Думается, что такая дата более обоснована, чем дата 14–13 годы, предложенная в свое время Фаленом и Моммзеном и некритически принимаемая всеми последующими исследователями. Подтверждением нашей датировки служит и упоминание в первых же стихах о только что предложенной Августу cura legum et morum (стк. 1–2, ср.
Если эта датировка правильна, то истоки предшествующего охлаждения между Горацием и Августом следует искать в конце 20‐х годов до н. э.
Двадцатые годы были временем постепенного и трудного оформления власти Августа. Один за другим следовали разделы и переделы власти между Октавианом и сенатом: 29 год, 26 год, 23 год. Отношения между принцепсом и сенатом, несмотря на внешний декорум, были натянутыми. В этой обстановке Октавиану больше чем когда-нибудь нужна была популярность в народе, на которую он мог бы опереться в возможной борьбе с сенатом. Отсюда его особое внимание к литературе, которая должна была помочь ему в организации общественного мнения.

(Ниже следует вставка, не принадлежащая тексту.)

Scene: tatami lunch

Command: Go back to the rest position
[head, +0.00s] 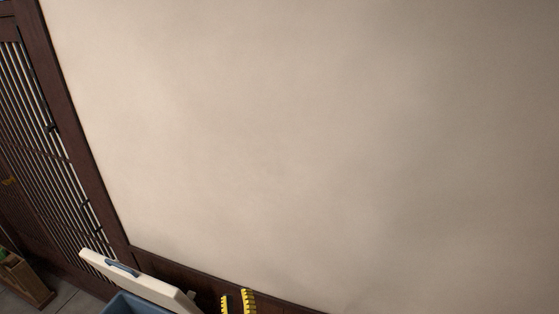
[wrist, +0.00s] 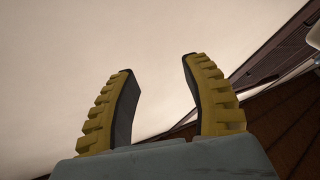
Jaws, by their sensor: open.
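My gripper (wrist: 158,78) shows in the wrist view with its two yellow ridged fingers well apart and nothing between them. Behind the fingers is the plain pale wall (wrist: 60,40). In the head view only the yellow fingertips of my gripper (head: 237,303) show at the bottom edge, right of a blue box with a pale lid. The rest of my gripper is cut off by the frame.
The blue box (head: 128,304) has its white lid (head: 130,278) tilted up. A dark wooden lattice door (head: 45,140) stands at the left. A wooden planter (head: 22,282) is at the lower left. The pale wall (head: 300,140) fills most of the head view.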

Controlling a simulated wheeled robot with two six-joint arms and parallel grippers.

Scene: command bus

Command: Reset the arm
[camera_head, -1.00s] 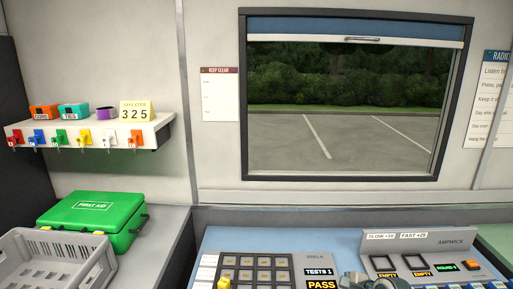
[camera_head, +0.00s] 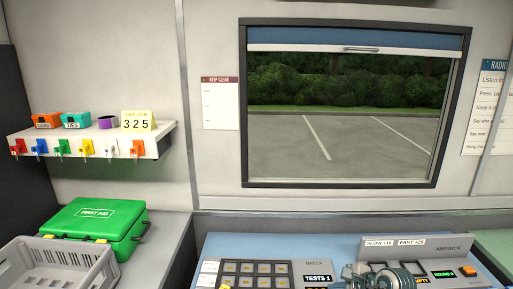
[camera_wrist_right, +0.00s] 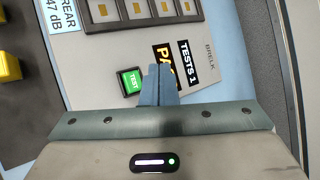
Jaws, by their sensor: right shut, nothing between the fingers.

Между тем в литературе стояло затишье. Все три столпа Меценатова кружка фактически отстранились от литературной злободневности: Вергилий ушел в долгую работу над «Энеидой», Гораций отделывал «Оды», Варий, по-видимому, после «Фиеста» умолк. Наиболее активную деятельность развивали поэты младшего поколения: Тибулл, Проперций и их сверстники, чуждые гражданственного духа «певцов Августа». В довершение всего вокруг новой школы очень быстро сгруппировалась масса эпигонов-конъюнктурщиков, привлеченных правительственным одобрением и официальной модой (о них Гораций напишет в 19‐м послании I книги). Они компрометировали литературную репутацию всей новой школы и тем более могли скомпрометировать идеи принципата. Поскольку новая школа теряла пригодность для идейной пропаганды, постольку теряла она и расположение принцепса.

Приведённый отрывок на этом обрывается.